With its historical presence, CCP already has something no new building can capture. And Kirk and crew could not have put it to more appropriate use. The old printing presses, the etched plates and inks are ancient art tools. "If Rembrandt were here, he'd know what I'm doing," Kirk said, peering over his glasses at a mezzotint, his hands stained with black ink. While the center does include a digital production room upstairs for manipulating images in photoshop, as local inner city kids are being taught to do through a program called Arts Task Force, it's the classic papermaking and printmaking techniques that are the center's pride.

"People say there is a lessened interest in traditional printmaking," said Kirk, "But I can't believe all that knowledge will disappear. Can you imagine in 50 years people saying, 'What is a dark room'?"

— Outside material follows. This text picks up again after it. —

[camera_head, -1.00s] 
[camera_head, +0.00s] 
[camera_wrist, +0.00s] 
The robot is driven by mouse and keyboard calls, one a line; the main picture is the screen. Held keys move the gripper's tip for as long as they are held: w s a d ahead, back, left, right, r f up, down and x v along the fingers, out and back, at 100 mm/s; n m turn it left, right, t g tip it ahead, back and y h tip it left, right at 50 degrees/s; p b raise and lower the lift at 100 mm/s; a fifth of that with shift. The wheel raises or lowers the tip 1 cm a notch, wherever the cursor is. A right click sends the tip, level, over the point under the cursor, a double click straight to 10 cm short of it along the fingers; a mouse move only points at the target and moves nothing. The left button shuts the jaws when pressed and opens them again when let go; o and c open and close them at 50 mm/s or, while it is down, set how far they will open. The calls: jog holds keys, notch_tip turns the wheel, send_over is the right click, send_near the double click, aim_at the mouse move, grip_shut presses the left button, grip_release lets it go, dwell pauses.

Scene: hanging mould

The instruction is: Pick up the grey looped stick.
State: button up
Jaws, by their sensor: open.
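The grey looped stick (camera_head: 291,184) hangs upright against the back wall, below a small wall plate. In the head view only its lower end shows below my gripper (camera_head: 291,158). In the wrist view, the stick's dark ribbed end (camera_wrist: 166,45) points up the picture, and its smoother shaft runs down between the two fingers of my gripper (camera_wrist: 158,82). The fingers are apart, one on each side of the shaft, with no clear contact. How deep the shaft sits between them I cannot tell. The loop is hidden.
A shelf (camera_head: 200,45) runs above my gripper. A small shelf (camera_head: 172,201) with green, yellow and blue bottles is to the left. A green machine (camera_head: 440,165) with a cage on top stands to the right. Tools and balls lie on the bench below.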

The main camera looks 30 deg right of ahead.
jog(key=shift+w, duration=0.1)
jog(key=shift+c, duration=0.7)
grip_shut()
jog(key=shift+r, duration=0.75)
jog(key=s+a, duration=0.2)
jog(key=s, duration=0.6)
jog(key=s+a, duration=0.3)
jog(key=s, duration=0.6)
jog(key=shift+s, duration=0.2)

While CCP has had no trouble attracting wealthier Fairfield County women to its classes and lectures, it's had to work a bit more concertedly to find diversity. Last year they scored a few points shy of the total necessary to garner a grant from the Connecticut Commission on the Arts because of a lack of racial diversity. Kirk has since made it his mission to expand the CCP's racial reach. The next exhibit, works from students representing 21 area high schools, will showcase the fruits of CCP's labor. From George Washington Carver Center in Norwalk to Darien High School, the resulting self-portraits from two courses taught by artist Benny Andrews should tell an interesting story about CCP's ongoing evolution. Upstairs, where Ronnie Maher of Briggs High School teaches photography to after-school students, kids are given digital cameras to snap shots of their home environments, often brick-bound projects bordered by fencing. One picture shows the back of a police officer, another shows kids in a desolate playground. All photos are black and white and give an honest portrayal of the forlorn places these students return to every afternoon.

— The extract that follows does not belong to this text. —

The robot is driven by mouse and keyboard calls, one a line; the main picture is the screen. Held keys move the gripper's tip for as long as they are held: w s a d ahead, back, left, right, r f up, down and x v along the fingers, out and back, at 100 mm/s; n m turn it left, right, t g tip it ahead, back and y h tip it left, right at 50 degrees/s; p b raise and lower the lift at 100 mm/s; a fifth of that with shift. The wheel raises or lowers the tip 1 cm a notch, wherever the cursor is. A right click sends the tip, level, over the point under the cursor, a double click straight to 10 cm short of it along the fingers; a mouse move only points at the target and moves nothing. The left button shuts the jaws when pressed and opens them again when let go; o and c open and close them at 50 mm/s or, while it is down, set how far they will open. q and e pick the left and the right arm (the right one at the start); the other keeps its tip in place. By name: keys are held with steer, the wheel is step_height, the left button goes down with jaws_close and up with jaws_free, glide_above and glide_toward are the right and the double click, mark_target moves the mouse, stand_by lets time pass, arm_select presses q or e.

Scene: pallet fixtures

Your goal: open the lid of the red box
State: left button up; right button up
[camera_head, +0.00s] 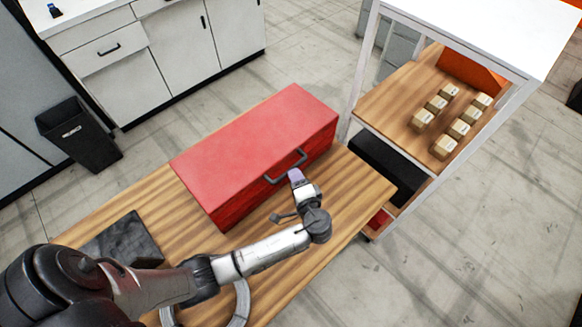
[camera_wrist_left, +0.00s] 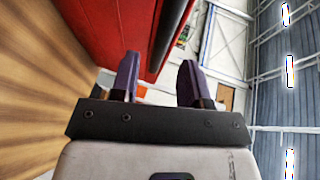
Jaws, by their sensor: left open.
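The red box (camera_head: 265,145) lies on the wooden table with its lid down. A dark handle (camera_head: 287,170) is on its front edge, and the handle also shows as a dark bar in the left wrist view (camera_wrist_left: 165,38). The red box (camera_wrist_left: 105,30) fills the upper left there. I cannot tell whether the fingers touch the handle. My right gripper is not in view.
The wooden table (camera_head: 355,185) has free room right of the box. A dark slab (camera_head: 125,240) lies at its left. A white shelf unit (camera_head: 432,178) with several small wooden blocks stands at right. White cabinets (camera_head: 180,45) and a black bin (camera_head: 78,135) stand behind.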

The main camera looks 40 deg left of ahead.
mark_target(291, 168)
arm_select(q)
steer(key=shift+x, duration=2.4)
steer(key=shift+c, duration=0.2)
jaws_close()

A few steps from CCP's back door, another story is unfolding in a cottage that was renovated and opened last year at the cost of $250,000. The project was funded half by the city and state and half by private donations. There, in a cozy two-bedroom-one-bath house with two large printing presses and a small kitchen, artists receive a stipend to take up residence and complete a series of work in private. The first artist the center welcomed to stay was Scotland-based artist Paul Furneaux, an award-winning 40-year-old painter and printer who lost nearly all of 15 years' worth of work as well as his tools and supplies in the raging "Old Town blaze" in Edinburgh in 2002. Having lost his woodblocks, his prints and nearly all of his possessions, the trip to Norwalk afforded Furneaux and his family a chance to rebuild.

Currently, prints depicting Manhattan on the back of a whale in bright red and blue line the cottage's walls. They are the work of famed Czechoslovakian children's book author, illustrator and filmmaker Peter Sis, who collaborated with Bob Dylan on the film You've Got to Serve Somebody in 1983 and won a McArthur Fellowship for his pictorial children's books. Now living in Tarrytown, N.Y., Sis is using the solitude of the cottage to make etchings and reproduce prints of a poster he made for the Metropolitan Transit Authority.

"This place frees an artist from the cares of the world for a while," said Kirk.

Fifteen years ago, the cottage was derelict, full of debris. One can only hope the old police station willget razed or refurbished long before the same neglect sets in.